Mix the wet ingredients. In a medium bowl, mash the banana until mostly smooth.
Stir in the non-dairy milk, vinegar, vanilla, and oil. Let it sit for 2–3 minutes to slightly curdle the milk and activate the leaveners later.
Combine the dry ingredients. In a separate large bowl, whisk together the flour, sugar, baking powder, baking soda, and salt. If using cinnamon, add it here.
Bring it together gently. Pour the wet mixture into the dry.
Stir with a spatula until just combined. A few small lumps are fine. Overmixing makes pancakes tough.

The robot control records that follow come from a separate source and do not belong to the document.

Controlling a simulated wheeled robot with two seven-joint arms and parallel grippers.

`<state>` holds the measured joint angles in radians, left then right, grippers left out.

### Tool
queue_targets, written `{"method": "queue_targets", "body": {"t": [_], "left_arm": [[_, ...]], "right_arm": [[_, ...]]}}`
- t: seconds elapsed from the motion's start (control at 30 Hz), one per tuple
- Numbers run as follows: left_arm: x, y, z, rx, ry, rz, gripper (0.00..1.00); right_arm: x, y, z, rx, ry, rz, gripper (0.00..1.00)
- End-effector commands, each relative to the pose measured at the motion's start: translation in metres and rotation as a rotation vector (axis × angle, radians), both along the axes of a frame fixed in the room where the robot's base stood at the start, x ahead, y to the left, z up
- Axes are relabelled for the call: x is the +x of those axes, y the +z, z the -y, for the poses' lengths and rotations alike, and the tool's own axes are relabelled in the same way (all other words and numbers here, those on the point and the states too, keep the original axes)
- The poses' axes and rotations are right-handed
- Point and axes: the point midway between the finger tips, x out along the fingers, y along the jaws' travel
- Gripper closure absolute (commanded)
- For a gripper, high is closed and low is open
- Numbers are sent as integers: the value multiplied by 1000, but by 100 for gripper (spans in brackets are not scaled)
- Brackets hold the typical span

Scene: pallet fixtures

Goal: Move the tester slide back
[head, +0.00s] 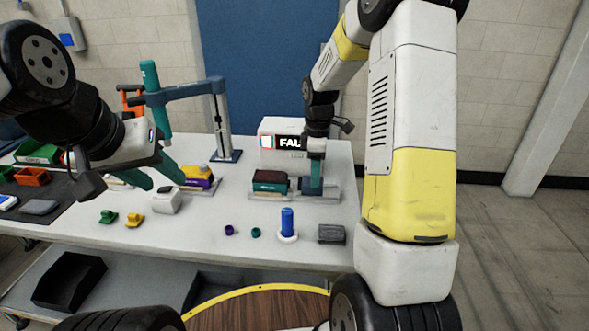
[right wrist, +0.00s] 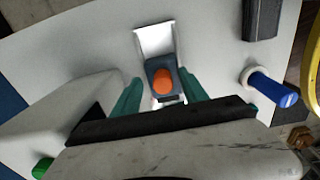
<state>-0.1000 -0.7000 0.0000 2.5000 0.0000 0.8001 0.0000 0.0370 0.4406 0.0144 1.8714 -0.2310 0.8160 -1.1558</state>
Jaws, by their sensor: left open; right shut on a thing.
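The tester (head: 272,156) is a white box at the back of the table, its dark display partly hidden by my right arm and reading "FAU". In front of it lies the pale tester slide (head: 285,197), with a dark red and green block (head: 270,181) on its left part. My right gripper (head: 312,190) points down at the slide's right part. In the right wrist view, my right gripper (right wrist: 160,82) is shut on the slide's grey handle with an orange knob (right wrist: 163,80), above a pale rail (right wrist: 155,38).
A blue post (head: 288,221) on a white base and a grey block (head: 331,234) stand near the front edge. Small purple and teal rings (head: 256,232) lie left of the post.

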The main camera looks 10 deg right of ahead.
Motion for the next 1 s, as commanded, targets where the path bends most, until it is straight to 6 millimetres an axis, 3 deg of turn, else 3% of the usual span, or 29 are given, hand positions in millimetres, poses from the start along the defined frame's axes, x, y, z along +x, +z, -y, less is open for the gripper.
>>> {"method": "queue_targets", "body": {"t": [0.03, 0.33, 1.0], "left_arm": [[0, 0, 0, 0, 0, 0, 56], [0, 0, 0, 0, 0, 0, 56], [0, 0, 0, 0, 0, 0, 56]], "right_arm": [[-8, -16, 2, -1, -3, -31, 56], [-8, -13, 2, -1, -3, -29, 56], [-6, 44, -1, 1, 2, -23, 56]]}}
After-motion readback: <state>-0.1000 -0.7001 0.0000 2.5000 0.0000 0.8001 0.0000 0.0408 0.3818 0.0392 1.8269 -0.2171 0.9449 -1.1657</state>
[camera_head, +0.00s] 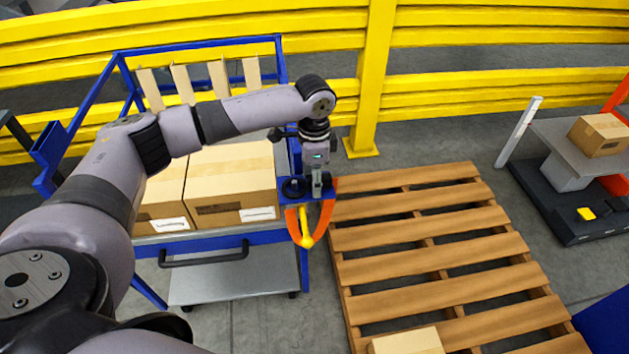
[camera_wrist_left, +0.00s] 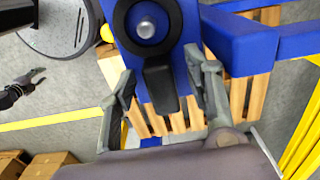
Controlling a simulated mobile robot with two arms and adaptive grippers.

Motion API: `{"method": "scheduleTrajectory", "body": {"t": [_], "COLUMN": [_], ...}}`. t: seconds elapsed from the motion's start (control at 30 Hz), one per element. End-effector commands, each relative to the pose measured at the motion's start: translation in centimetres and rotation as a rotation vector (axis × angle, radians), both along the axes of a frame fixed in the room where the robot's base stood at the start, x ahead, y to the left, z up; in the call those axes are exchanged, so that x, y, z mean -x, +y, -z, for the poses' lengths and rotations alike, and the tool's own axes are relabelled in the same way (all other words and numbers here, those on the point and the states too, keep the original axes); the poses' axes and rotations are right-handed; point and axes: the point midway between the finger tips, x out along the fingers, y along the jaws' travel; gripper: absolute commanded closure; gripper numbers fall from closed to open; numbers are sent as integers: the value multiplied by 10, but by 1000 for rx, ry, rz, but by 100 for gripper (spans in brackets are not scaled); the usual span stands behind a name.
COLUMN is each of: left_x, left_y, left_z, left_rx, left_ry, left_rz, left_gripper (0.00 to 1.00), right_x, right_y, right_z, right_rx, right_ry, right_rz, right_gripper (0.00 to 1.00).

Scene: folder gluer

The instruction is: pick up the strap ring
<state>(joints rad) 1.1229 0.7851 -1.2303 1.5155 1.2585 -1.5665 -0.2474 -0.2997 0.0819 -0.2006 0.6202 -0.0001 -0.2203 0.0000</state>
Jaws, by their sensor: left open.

Fold in the chocolate chips. Add the chips and any optional nuts or blueberries.
Fold lightly to distribute without deflating the batter.
Rest the batter. Let the batter sit for 5 minutes. This hydrates the flour and helps the pancakes rise better.
Heat the pan. Warm a nonstick skillet or griddle over medium heat. Lightly grease with oil or vegan butter.
The pan is ready when a drop of water sizzles on contact.
Cook the pancakes. Scoop 1/4 cup of batter per pancake onto the pan. Cook until bubbles form on top and the edges look set, about 2–3 minutes. Flip and cook 1–2 minutes more, until golden and cooked through.
Adjust heat as needed. If pancakes brown too fast, lower the heat slightly.
Wipe and regrease the pan between batches for even browning.
Serve warm. Stack with extra chocolate chips, sliced banana, and a drizzle of maple syrup. A sprinkle of flaky salt on top makes the chocolate pop.